If after a short period of time, the waitress came to take our drink order. I didn't take much notice of the fact that she had to keep going back to look at the fridge in order to tell us what they sold, but maybe I should have. She returned very quickly with our drinks and proceeded to ask for our food order; but we were in no way ready, as most of the menu was completely unfamiliar especially to the niece and I. MrsA has traveled quite a bit in Africa, but couldn't remember the names for things, so we were all struggling.
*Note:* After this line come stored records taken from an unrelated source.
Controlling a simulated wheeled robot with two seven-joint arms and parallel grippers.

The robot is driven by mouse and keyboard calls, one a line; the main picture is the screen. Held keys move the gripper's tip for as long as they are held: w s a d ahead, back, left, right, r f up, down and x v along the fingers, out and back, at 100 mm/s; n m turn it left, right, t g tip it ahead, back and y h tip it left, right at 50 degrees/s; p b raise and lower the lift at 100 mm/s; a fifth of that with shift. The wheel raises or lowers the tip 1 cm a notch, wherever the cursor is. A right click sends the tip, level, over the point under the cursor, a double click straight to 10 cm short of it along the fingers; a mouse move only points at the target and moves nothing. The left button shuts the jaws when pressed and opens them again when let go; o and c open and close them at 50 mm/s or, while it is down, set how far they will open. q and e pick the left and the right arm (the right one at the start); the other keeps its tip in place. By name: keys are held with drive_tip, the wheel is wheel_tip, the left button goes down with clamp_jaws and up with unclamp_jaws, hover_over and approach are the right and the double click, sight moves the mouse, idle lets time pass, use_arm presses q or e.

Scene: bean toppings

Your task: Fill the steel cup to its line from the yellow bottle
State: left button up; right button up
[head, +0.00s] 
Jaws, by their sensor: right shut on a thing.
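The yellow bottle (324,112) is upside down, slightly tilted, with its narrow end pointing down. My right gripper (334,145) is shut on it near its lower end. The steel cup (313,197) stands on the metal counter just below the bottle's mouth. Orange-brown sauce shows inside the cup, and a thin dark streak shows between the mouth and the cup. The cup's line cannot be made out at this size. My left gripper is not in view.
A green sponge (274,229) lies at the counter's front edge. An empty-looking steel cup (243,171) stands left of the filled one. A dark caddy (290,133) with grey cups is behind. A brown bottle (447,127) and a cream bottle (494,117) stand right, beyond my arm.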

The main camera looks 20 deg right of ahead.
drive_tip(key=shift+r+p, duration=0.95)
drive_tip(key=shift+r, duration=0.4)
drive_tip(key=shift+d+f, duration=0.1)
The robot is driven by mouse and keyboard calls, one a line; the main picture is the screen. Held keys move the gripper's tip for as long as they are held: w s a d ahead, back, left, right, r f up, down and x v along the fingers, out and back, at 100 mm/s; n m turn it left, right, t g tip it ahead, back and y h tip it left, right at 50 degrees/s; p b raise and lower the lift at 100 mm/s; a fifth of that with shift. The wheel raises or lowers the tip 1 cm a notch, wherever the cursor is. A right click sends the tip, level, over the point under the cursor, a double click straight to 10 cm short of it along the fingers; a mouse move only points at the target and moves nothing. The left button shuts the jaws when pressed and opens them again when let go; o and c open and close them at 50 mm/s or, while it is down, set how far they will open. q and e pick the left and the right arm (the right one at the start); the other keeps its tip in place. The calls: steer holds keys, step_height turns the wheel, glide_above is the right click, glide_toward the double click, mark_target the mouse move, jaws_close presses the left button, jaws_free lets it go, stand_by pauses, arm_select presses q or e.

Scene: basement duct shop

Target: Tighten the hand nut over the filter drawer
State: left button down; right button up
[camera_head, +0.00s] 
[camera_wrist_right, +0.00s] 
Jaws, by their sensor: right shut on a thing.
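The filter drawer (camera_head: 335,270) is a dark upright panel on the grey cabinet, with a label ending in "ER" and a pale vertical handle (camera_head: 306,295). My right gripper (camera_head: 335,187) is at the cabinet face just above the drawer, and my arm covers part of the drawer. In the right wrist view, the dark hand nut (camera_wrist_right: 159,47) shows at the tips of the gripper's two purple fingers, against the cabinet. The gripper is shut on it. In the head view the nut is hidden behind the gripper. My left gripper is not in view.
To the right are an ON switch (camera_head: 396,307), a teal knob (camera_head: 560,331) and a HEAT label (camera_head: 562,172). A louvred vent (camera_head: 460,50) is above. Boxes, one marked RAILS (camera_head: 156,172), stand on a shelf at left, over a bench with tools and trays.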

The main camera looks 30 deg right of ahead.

MrsA asked for some explanations of the dishes. Unfortunately, it appeared that the waitress was only slightly better informed we were. A typical exchange was along these lines;
"What's Akara?" we asked.
"Okra," she said.
"No! Akara," we said.
"Okra," again she said.
"Akara is Okra?" we asked.
"Yes!" she said.
"Well if Akara is Okra why do you have Okra Stew on the menu as well? Why isn't it Akara Stew?"
She looked confused.

After five minutes of this kind of thing, all I really knew was that it was possible to substitute Yam for Plantain in any dish. We asked her to give us a few minutes to decide and then when she had left MrsA and I resorted to Google'ing the menu items, on our smartphones.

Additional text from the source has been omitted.